◆ **Data to process**
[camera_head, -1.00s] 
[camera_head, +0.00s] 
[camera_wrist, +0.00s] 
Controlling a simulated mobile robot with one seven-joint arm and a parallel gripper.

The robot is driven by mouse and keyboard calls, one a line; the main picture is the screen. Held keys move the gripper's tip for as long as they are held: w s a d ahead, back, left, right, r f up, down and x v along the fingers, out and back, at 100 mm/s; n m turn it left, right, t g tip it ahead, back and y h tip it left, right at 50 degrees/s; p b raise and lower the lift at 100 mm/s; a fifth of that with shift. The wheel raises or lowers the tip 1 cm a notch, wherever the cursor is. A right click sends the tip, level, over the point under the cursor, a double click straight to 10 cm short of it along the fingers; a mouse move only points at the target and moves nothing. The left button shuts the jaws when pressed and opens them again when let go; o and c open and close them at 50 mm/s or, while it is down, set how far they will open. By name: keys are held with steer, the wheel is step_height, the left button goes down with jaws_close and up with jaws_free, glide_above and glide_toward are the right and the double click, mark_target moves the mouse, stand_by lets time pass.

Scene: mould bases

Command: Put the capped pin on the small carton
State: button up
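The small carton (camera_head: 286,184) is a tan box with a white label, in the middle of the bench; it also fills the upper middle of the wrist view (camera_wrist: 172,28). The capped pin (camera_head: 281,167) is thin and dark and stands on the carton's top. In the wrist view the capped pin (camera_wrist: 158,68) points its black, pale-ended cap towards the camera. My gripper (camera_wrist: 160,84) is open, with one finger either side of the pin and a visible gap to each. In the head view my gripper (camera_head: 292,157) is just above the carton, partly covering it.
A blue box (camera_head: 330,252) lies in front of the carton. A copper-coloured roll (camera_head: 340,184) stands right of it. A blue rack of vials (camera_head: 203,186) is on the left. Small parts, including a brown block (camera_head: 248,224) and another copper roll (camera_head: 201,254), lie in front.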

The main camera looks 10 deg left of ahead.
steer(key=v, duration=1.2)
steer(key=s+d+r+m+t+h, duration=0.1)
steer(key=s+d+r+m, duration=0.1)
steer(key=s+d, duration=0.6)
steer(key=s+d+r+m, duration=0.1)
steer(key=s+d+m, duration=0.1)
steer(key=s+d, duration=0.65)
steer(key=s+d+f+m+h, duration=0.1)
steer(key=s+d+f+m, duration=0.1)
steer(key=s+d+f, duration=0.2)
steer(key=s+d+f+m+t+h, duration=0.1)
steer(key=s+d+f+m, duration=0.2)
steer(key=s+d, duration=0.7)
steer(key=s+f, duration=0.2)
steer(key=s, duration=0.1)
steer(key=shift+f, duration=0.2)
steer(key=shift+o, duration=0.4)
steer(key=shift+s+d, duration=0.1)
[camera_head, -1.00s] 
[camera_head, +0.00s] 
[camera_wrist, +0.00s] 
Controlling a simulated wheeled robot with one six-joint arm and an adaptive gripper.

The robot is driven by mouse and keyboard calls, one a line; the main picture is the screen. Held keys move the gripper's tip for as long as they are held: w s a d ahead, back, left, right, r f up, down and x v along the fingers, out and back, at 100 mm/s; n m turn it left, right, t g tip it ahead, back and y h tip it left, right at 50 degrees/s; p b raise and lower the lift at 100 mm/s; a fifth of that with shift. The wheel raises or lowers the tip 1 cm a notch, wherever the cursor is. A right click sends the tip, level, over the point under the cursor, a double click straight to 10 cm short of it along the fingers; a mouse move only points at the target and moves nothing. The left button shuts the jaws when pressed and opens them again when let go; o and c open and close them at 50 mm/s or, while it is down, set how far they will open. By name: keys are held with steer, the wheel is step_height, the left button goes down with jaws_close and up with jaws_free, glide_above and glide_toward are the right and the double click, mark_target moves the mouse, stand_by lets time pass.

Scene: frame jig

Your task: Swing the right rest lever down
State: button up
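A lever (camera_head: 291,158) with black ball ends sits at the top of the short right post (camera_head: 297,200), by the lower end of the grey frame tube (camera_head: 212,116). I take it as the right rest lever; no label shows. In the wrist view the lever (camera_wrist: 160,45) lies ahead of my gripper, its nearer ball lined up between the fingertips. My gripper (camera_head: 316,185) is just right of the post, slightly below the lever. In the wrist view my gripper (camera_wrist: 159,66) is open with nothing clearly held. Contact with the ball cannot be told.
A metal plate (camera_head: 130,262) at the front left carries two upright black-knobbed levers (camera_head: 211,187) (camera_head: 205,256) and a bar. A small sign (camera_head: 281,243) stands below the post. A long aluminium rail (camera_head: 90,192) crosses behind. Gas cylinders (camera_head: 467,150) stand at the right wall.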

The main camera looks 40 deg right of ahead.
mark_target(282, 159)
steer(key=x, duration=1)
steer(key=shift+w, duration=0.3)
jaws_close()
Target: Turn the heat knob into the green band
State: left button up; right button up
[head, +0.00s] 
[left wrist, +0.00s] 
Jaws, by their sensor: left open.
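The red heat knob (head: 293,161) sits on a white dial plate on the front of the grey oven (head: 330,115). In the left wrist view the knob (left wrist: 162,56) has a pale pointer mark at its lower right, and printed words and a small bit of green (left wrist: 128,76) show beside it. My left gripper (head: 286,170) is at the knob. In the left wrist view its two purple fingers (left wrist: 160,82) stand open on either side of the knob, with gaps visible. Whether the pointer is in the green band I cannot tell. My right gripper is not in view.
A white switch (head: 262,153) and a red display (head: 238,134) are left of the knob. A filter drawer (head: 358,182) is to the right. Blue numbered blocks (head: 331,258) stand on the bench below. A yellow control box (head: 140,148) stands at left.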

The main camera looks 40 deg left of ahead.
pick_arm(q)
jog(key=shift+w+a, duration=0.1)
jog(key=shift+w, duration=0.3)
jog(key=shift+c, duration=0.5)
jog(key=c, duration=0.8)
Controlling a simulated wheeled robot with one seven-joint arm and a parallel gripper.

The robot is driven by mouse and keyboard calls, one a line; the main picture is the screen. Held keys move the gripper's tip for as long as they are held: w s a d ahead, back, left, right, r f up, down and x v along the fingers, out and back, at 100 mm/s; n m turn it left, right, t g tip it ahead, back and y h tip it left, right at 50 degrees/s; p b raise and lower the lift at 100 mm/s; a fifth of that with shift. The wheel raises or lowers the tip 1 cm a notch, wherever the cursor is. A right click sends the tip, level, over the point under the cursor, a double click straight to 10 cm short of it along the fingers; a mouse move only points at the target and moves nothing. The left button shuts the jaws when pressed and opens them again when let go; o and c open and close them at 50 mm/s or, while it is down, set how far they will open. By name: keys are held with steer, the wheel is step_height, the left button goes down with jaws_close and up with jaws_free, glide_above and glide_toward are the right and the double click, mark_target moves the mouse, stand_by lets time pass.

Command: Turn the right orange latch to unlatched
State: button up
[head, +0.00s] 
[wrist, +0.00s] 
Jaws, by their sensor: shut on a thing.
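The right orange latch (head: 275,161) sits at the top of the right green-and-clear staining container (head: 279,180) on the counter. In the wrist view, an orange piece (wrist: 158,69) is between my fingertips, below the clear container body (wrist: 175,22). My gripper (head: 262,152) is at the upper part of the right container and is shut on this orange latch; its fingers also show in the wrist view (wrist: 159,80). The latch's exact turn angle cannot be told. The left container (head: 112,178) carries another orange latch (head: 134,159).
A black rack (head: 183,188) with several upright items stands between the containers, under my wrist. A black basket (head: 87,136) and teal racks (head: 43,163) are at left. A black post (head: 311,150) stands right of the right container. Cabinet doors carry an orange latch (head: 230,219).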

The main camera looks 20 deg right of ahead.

◆ **Task prompt**
List each line in the listing that contains the string "Controlling".

◆ **Exercise answer**
Controlling a simulated mobile robot with one seven-joint arm and a parallel gripper.
Controlling a simulated wheeled robot with one six-joint arm and an adaptive gripper.
Controlling a simulated wheeled robot with one seven-joint arm and a parallel gripper.

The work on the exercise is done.